What you are asked to do. Print all of the data exactly as written.

Source material.
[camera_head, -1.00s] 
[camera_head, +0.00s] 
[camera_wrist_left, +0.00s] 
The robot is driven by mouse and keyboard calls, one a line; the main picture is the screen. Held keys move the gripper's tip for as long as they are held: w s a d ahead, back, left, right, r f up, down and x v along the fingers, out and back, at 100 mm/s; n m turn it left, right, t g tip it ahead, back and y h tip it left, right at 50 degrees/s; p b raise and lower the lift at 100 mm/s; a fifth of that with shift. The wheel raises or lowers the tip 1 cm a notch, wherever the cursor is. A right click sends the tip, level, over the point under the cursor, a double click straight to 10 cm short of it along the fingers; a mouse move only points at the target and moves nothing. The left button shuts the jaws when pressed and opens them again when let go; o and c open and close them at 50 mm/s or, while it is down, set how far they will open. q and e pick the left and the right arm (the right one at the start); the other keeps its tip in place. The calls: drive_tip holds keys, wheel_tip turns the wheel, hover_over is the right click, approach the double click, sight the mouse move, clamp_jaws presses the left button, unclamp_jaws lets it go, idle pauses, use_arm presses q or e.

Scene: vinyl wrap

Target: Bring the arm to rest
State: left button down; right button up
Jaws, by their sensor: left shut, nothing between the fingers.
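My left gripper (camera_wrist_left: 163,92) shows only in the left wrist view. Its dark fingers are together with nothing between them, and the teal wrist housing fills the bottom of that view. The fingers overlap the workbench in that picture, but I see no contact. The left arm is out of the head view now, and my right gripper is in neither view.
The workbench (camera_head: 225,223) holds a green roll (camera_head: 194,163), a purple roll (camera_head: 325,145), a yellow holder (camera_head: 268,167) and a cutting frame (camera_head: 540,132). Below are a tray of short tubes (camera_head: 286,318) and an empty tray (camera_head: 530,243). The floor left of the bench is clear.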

Response to the task.
[camera_head, -1.00s] 
[camera_head, +0.00s] 
[camera_wrist_left, +0.00s] 
The robot is driven by mouse and keyboard calls, one a line; the main picture is the screen. Held keys move the gripper's tip for as long as they are held: w s a d ahead, back, left, right, r f up, down and x v along the fingers, out and back, at 100 mm/s; n m turn it left, right, t g tip it ahead, back and y h tip it left, right at 50 degrees/s; p b raise and lower the lift at 100 mm/s; a fifth of that with shift. The wheel raises or lowers the tip 1 cm a notch, wherever the cursor is. A right click sends the tip, level, over the point under the cursor, a double click straight to 10 cm short of it along the fingers; a mouse move only points at the target and moves nothing. The left button shuts the jaws when pressed and opens them again when let go; o and c open and close them at 50 mm/s or, while it is down, set how far they will open. q and e pick the left and the right arm (the right one at the start); the other keeps its tip in place. The calls: drive_tip holds keys, wheel_tip turns the wheel, hover_over is the right click, approach the double click, sight the mouse move, clamp_jaws presses the left button, unclamp_jaws lets it go, idle pauses, use_arm presses q or e.

Scene: vinyl wrap

Target: Bring the arm to rest
State: left button down; right button up
Jaws, by their sensor: left shut, nothing between the fingers.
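My left gripper (camera_wrist_left: 163,92) shows only in the left wrist view. Its dark fingers are together with nothing between them, and the teal wrist housing fills the bottom of that view. The fingers overlap the workbench in that picture, but I see no contact. The left arm is out of the head view now, and my right gripper is in neither view.
The workbench (camera_head: 225,223) holds a green roll (camera_head: 194,163), a purple roll (camera_head: 325,145), a yellow holder (camera_head: 268,167) and a cutting frame (camera_head: 540,132). Below are a tray of short tubes (camera_head: 286,318) and an empty tray (camera_head: 530,243). The floor left of the bench is clear.

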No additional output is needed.